WHAT THIS TASK INVOLVES: Below are some records. Say how many of their lines include the string "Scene", giving only the number.

PROVIDED DATA:
+++
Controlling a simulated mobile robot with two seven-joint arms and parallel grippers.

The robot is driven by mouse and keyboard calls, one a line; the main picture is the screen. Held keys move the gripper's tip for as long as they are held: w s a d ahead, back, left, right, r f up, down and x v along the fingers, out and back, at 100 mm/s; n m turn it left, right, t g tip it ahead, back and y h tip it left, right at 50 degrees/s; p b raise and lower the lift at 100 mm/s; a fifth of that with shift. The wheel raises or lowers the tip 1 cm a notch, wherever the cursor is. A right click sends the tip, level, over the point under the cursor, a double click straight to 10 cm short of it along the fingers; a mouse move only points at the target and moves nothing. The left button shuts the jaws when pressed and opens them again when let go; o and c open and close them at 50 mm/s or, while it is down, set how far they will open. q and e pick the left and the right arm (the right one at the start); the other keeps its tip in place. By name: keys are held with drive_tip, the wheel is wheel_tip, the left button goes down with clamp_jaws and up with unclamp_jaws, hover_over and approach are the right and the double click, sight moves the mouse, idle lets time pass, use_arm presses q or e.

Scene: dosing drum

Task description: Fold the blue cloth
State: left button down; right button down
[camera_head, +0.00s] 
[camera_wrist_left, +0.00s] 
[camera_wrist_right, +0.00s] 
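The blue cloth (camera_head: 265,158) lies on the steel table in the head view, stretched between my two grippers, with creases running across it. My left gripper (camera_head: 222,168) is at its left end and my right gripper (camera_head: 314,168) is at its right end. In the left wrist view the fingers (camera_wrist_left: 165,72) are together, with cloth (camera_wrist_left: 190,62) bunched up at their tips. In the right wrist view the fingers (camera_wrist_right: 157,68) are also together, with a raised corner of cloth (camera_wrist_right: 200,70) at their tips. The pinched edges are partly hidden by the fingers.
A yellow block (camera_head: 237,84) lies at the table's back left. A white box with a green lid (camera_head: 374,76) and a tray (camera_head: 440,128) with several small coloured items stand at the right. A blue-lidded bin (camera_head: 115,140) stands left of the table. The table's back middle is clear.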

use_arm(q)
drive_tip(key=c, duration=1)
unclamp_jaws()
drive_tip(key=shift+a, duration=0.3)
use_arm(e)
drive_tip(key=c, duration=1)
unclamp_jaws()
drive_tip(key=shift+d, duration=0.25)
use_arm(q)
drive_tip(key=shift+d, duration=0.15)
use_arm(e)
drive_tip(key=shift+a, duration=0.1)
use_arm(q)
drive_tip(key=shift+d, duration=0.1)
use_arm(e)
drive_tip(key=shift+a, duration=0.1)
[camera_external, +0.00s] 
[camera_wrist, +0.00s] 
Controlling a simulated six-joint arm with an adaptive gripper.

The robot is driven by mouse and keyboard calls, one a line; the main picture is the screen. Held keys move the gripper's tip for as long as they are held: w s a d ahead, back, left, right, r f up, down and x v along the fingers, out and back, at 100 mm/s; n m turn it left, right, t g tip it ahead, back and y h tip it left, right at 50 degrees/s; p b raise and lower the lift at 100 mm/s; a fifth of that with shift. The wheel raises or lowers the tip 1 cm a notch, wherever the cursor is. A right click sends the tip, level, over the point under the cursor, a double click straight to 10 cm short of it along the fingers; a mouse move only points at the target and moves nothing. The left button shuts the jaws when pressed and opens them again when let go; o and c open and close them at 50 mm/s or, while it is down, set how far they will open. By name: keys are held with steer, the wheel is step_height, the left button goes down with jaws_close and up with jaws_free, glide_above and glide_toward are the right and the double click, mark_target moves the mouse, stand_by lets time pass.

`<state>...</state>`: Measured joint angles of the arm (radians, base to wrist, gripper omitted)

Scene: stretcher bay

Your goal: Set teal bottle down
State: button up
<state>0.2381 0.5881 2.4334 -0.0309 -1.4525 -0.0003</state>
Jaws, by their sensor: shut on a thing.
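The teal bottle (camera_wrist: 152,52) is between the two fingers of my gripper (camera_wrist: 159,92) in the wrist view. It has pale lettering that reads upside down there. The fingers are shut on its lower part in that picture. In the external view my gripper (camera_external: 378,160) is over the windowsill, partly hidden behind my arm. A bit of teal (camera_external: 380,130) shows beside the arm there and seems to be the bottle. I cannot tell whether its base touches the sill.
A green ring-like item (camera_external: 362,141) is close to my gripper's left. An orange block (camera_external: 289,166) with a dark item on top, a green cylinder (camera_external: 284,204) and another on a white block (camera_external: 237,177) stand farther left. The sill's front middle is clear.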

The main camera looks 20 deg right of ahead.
+++
RESULT OF THE TASK: 2